Input:
===
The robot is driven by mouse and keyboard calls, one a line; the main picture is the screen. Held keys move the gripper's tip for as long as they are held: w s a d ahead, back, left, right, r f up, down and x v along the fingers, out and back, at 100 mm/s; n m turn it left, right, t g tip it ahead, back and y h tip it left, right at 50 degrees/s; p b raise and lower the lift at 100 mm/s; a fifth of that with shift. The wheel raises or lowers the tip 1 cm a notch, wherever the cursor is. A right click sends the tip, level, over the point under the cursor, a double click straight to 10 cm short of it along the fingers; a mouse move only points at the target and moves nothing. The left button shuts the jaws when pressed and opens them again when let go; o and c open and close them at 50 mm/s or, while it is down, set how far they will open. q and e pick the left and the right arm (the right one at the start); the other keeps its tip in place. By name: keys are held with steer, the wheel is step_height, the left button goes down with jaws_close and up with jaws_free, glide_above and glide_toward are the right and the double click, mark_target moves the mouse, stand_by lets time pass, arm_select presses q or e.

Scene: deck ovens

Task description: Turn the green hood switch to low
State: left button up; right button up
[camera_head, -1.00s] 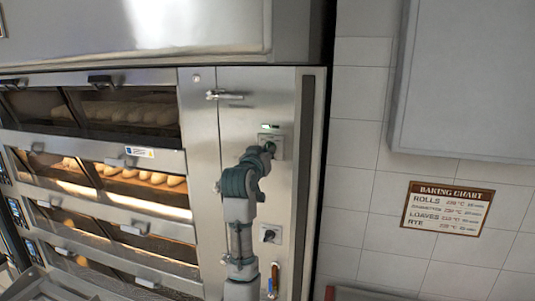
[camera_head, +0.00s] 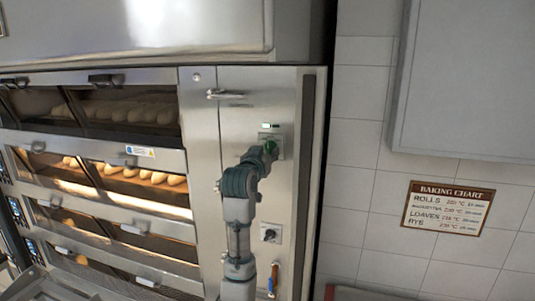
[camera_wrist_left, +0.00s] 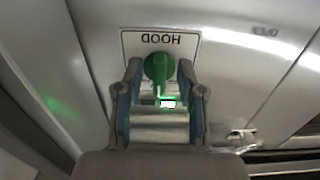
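The green hood switch (camera_head: 270,148) is a round knob on a small plate on the steel panel right of the ovens. In the left wrist view the green knob (camera_wrist_left: 157,67) sits under the upside-down word HOOD. My left gripper (camera_head: 263,157) is at the switch. In the wrist view its two fingers (camera_wrist_left: 159,72) stand apart, one on each side of the knob, with small gaps. A small lit indicator (camera_head: 266,126) above the switch looks white, with green beside it. The knob's exact setting is hard to read. My right gripper is out of view.
A second, dark knob (camera_head: 270,234) is lower on the panel, right of my left arm. A steel handle (camera_head: 225,94) juts out above the switch. Oven decks with bread are at left. A baking chart (camera_head: 447,208) hangs on the tiled wall.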

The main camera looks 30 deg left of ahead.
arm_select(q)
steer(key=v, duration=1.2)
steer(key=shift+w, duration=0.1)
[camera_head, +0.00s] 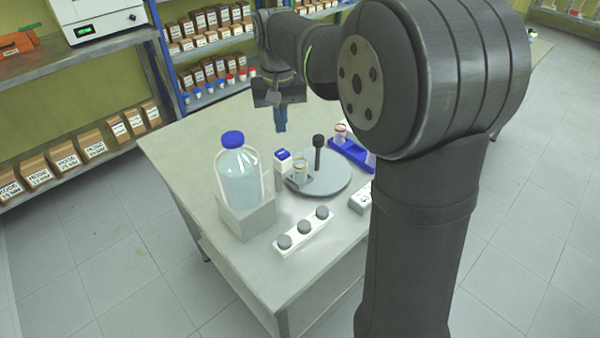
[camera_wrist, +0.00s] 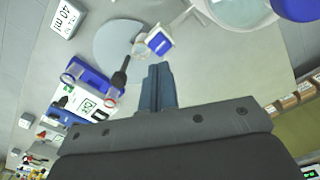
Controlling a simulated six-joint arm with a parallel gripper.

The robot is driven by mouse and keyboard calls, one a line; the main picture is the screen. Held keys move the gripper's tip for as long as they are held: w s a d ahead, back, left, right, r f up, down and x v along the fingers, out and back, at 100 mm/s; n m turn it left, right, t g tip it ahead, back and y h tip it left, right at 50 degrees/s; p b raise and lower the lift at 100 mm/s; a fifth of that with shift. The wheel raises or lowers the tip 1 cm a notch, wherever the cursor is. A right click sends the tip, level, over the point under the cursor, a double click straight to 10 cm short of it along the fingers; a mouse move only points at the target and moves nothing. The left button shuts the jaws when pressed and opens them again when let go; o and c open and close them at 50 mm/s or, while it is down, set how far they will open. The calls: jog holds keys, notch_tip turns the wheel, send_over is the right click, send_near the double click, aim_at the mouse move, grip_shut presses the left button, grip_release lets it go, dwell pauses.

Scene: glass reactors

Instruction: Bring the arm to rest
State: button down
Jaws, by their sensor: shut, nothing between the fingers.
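My arm reaches across the right of the head view, over the back of the table (camera_head: 180,150). My gripper (camera_head: 281,128) points down above the back part of the table, with its blue fingers together and nothing between them. In the wrist view my gripper (camera_wrist: 157,70) shows its two fingers side by side, closed and empty. It is apart from the objects on the table. My large arm joint hides the right part of the table in the head view.
A blue-capped bottle (camera_head: 240,175) stands on a grey block (camera_head: 248,217). A round grey plate (camera_head: 335,182) carries a dark upright rod (camera_head: 318,155) and a glass vessel (camera_head: 299,172). A blue rack (camera_head: 352,153) stands behind. A white strip with grey knobs (camera_head: 304,229) lies in front. Shelves hold boxes (camera_head: 95,147).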

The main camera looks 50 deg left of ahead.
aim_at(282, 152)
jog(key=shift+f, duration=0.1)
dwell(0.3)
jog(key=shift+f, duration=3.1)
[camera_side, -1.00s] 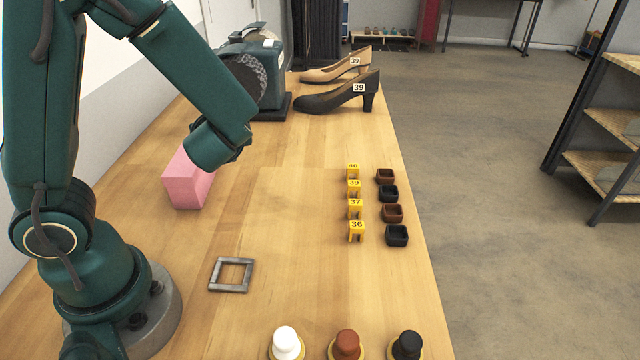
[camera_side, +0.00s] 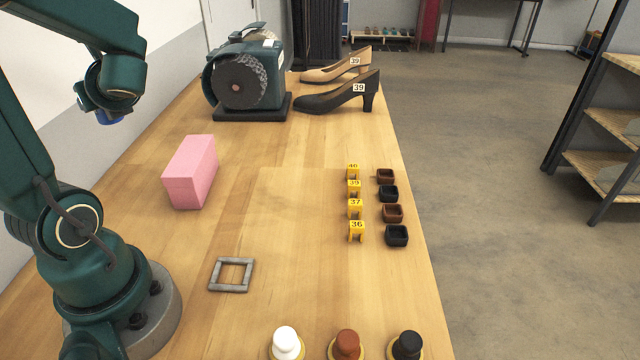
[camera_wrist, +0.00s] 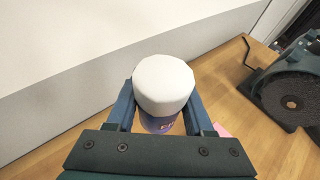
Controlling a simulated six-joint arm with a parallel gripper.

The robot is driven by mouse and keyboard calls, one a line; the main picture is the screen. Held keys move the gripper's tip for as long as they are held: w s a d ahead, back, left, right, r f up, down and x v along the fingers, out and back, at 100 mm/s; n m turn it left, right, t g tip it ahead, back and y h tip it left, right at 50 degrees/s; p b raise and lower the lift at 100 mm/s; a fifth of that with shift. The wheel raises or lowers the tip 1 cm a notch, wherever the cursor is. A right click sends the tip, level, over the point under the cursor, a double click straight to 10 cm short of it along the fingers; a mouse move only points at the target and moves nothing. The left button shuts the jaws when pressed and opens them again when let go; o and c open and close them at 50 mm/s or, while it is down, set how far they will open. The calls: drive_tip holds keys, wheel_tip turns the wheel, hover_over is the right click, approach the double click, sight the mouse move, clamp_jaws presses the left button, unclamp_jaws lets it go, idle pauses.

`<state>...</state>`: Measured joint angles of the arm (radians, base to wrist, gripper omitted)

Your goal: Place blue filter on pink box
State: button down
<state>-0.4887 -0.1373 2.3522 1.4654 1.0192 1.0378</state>
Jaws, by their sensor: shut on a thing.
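The blue filter (camera_wrist: 165,88) is a short cylinder with a white top and a blue-purple lower part in the wrist view. My gripper (camera_wrist: 160,104) is shut on it, with a finger on each side. In the side view my gripper (camera_side: 112,108) is raised at the upper left, and a bit of the filter's blue (camera_side: 109,118) shows under it. The pink box (camera_side: 190,172) lies on the table below and to the right of my gripper, with nothing on its top. Only a small pink corner (camera_wrist: 222,131) of it shows in the wrist view.
A grinding machine (camera_side: 247,80) stands behind the box, with two heels (camera_side: 340,96) beside it. A grey square frame (camera_side: 231,288) lies in front. Yellow number tags (camera_side: 355,208) and small trays (camera_side: 392,212) line the right. Bottles (camera_side: 347,343) stand at the front edge.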

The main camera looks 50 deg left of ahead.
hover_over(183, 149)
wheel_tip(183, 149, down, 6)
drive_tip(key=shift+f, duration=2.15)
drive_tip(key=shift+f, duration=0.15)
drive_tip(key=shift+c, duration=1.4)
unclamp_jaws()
===
Reproduce every line of the listing above in which the string "Scene" appears.

Scene: deck ovens
Scene: glass reactors

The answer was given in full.